You can use the cash pickup option if your recipient in Pakistan does not have a bank account or a digital wallet. In this case, your money transfer provider will remit your funds to a retail network like Western Union, and your recipient can proceed to the retail network’s nearest agent to pick up his remittance.

In cash pickup, your recipient need only present a valid identification and a transaction reference code or number to claim their remittance. On your part, you must provide your recipient with the transaction code. The name indicated in the transaction details must also match the name on the recipient’s ID.

Cash pickups are instantaneous transfers, too. Thus, it takes only minutes after sending before your recipient can claim the money from a money remittance agent.

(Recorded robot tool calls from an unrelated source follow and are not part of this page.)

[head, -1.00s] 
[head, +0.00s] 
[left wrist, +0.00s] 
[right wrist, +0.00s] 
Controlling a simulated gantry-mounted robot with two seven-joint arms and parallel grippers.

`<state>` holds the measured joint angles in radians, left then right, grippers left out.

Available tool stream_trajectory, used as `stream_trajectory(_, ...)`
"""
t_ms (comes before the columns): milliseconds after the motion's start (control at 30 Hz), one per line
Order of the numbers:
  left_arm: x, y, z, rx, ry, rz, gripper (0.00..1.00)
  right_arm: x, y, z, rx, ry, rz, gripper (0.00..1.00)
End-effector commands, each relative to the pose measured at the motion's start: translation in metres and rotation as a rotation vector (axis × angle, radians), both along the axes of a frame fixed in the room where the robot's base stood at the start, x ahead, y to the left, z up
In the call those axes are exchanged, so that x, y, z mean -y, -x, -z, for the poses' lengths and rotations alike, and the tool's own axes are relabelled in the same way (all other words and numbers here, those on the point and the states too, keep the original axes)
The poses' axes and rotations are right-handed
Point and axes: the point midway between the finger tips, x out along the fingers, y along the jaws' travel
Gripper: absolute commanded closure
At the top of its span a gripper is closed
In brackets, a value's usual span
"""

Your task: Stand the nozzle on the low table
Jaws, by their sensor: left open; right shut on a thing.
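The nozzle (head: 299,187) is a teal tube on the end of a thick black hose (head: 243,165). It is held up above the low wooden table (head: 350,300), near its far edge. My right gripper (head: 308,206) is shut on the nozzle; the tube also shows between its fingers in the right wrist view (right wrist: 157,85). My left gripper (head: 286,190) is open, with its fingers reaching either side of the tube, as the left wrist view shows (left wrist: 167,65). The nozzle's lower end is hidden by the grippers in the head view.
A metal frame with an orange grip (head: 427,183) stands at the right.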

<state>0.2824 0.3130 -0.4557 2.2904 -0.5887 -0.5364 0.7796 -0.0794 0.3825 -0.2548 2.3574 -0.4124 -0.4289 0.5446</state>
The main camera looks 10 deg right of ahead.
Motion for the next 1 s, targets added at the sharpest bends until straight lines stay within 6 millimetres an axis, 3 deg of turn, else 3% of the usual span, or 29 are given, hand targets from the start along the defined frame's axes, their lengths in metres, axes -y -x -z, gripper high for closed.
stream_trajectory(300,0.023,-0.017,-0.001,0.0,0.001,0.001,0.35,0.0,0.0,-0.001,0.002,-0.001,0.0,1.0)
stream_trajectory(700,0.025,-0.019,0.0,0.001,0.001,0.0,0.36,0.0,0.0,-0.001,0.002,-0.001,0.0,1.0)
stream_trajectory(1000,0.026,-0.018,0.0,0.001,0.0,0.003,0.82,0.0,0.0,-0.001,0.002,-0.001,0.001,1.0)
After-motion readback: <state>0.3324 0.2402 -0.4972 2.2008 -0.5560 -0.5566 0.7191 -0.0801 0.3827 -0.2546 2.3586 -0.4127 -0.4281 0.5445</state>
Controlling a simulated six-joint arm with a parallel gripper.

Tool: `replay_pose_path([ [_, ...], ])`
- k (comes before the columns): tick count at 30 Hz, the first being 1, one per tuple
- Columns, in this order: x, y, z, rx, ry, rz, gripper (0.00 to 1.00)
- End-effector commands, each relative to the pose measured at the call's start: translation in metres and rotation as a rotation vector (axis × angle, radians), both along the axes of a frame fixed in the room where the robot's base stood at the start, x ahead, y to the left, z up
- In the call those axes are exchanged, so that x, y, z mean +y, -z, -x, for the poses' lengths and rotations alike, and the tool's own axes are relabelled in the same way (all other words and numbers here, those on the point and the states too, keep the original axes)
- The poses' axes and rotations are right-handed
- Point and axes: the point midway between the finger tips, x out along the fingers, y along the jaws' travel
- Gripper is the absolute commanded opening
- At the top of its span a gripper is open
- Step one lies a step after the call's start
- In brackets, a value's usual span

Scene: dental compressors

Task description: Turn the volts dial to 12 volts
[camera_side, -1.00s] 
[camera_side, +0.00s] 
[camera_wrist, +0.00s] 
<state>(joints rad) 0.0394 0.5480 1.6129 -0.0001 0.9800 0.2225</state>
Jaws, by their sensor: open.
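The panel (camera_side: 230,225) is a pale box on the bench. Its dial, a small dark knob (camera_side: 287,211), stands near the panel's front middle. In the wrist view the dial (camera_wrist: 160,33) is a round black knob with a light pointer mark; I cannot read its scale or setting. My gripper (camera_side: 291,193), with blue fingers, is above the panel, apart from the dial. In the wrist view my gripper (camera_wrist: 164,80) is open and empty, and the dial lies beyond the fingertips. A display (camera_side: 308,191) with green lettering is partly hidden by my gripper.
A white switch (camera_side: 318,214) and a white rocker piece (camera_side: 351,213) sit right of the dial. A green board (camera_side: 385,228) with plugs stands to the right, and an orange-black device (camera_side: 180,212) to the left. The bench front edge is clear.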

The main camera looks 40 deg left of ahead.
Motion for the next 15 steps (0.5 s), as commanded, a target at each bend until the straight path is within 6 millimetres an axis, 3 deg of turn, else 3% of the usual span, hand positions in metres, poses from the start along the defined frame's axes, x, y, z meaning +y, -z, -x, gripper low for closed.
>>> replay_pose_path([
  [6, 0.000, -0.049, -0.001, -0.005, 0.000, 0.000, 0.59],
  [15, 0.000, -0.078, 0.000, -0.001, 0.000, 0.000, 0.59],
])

Know your money transfer options

When sending money from the UAE to Pakistan, you typically have three main options: telegraphic transfer, instant credit, and cash pickup. Your choice depends on many factors, including service charges, transfer timeframes, and your recipient’s convenience. The context also matters.

For instance, if you are sending your retainer fee to your enterprise resource planning consultant or paying your supplier, the telegraphic transfer is probably the better option because it allows you time to stop erroneous transfers.

Such transactions also likely involve larger amounts. However, if you are sending family members their monthly allowance, you may want to consider using the instant credit or even the cash pickup option.

Whatever you pick, some money transfer companies in the UAE can provide all three options. Some even offer convenient telegraphic transfers, instant credit, and cash pickup from a convenient mobile app.